Sachverhalt: Überlassung eines Dienstwagens auch zur Privatnutzung
Der Kläger erzielte im Streitjahr 2017 u.a. Einkünfte aus nichtselbständiger Arbeit. In seiner Einkommensteuererklärung machte er bei den Einkünften aus nichtselbständiger Arbeit geltend, der geldwerte Vorteil aus der Nutzungsüberlassung eines Dienstwagens zur Privatnutzung, den er nach der 1 %-Regelung ermittelte,
- sei um selbst getragene Maut-, Fähr-, Benzin- und Parkkosten sowie
- die AfA eines privat angeschafften Fahrradträgers für den Dienstwagen zu mindern.
- Die Maut- und Fähraufwendungen betreffen private Urlaubsreisen und Fahrten des Klägers.
- Die Parkkosten betreffen die Wahrnehmung eines Termins durch den Kläger vor dem BFH. Die übrigen Parkkosten sind anlässlich der Nutzung des Dienstwagens für Urlaubsfahrten des Klägers angefallen.
Finanzamt und Finanzgericht haben die beantragte Minderung abgelehnt
Im Einkommensteuerbescheid 2017 lehnte das Finanzamt (FA) die begehrte Minderung des geldwerten Vorteils aus der Nutzungsüberlassung des Dienstwagens ab. Die u.a. dagegen gerichtete Klage wurde vom Finanzgericht (FG) abgewiesen.
Entscheidung: Aufwendungen mindern den geldwerten Vorteil nicht
Der BFH hält die Revision für unbegründet und hat sie daher zurückgewiesen. Das FG hat zutreffend entschieden, dass die vom Kläger getragenen Maut-, Fähr- und Parkkosten sowie die AfA für den Fahrradträger nicht den geldwerten Vorteil des Klägers aus der Überlassung des Dienstwagens zur privaten Nutzung bei den Einkünften aus nichtselbständiger Arbeit mindern.
Vom Arbeitnehmer getragene Nutzungsentgelte können geldwerten Vorteil mindern
Der VI. Senat des BFH hat entschieden, dass gezahlte Nutzungsentgelte, die der Arbeitnehmer an den Arbeitgeber für die außerdienstliche Nutzung (Nutzung zu privaten Fahrten und zu Fahrten zwischen Wohnung und regelmäßiger Arbeitsstätte) leistet, den Wert des geldwerten Vorteils aus der Nutzungsüberlassung mindern.

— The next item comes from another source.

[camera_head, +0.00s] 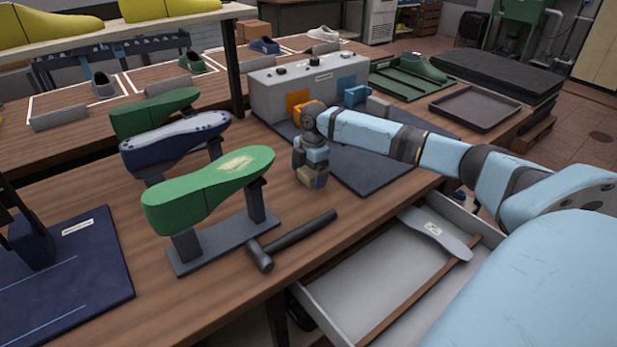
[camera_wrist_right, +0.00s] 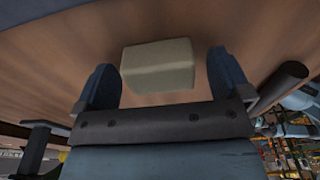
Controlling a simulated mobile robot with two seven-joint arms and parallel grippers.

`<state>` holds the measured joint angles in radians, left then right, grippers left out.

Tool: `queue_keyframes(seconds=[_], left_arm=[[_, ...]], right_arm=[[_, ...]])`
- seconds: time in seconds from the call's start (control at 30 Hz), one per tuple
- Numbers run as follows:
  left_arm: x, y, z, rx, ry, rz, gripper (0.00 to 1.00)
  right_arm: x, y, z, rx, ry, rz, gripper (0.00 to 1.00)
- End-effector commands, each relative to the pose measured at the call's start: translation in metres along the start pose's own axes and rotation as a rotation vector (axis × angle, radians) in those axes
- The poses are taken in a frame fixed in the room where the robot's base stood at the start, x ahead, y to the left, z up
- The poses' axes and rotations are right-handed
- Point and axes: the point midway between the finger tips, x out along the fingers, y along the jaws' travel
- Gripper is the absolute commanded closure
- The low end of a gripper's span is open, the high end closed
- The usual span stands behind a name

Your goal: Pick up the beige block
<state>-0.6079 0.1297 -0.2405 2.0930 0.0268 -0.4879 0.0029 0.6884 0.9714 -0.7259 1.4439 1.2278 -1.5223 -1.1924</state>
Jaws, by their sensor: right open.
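The beige block (camera_head: 314,181) sits on the wooden table, low at the end of my right arm in the head view. In the right wrist view the beige block (camera_wrist_right: 158,66) lies between the two blue fingers, with a narrow gap on the left and a wider one on the right. My right gripper (camera_head: 311,170) points down over the block and is open around it. Its fingers also show in the right wrist view (camera_wrist_right: 163,77). The fingers partly hide the block in the head view. My left gripper is not in view.
A hammer (camera_head: 292,240) lies just in front of the block. A green shoe last (camera_head: 208,193) on a stand is to the left. A dark blue mat (camera_head: 370,166) and a grey control box (camera_head: 312,85) are behind. An open drawer (camera_head: 365,285) juts out at the front.

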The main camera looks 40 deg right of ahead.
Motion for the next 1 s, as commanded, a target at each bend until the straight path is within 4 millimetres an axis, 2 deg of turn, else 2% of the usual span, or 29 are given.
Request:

Denn insoweit fehlt es an einer Bereicherung des Arbeitnehmers und damit an einer Grundvoraussetzung für das Vorliegen von Arbeitslohn im Sinne des § 19 Abs. 1 Satz 1 Nr. 1 EStG (BFH, Urteil v. 30.11.2016, VI R 2/15, BStBl II 2017, 1014, Rz. 12 ff.).
Der steuerbare Vorteil des Arbeitnehmers, den ihm der Arbeitgeber mit der Überlassung des Dienstwagens einräumt, besteht lediglich in der Differenz zwischen dem Wert der Nutzungsüberlassung nach § 8 Abs. 2 Satz 4 EStG und dem vom Arbeitnehmer zu zahlenden Nutzungsentgelt (vgl. BFH, Urteile v. 4.7.2023, VIII R 29/20, BStBl II 2023, 1005, Rz. 29; v. 30.11.2016, VI R 2/15, BStBl II 2017, 1014, Rz. 23).
Die vom Kläger im Streitfall getragenen Aufwendungen (Maut-, Fähr- und Parkkosten sowie die AfA für den Fahrradträger) sind keine an den Arbeitgeber gezahlten Nutzungsentgelte, zeitraumbezogene Einmalzahlungen oder übernommene Anschaffungskosten des Dienstwagens.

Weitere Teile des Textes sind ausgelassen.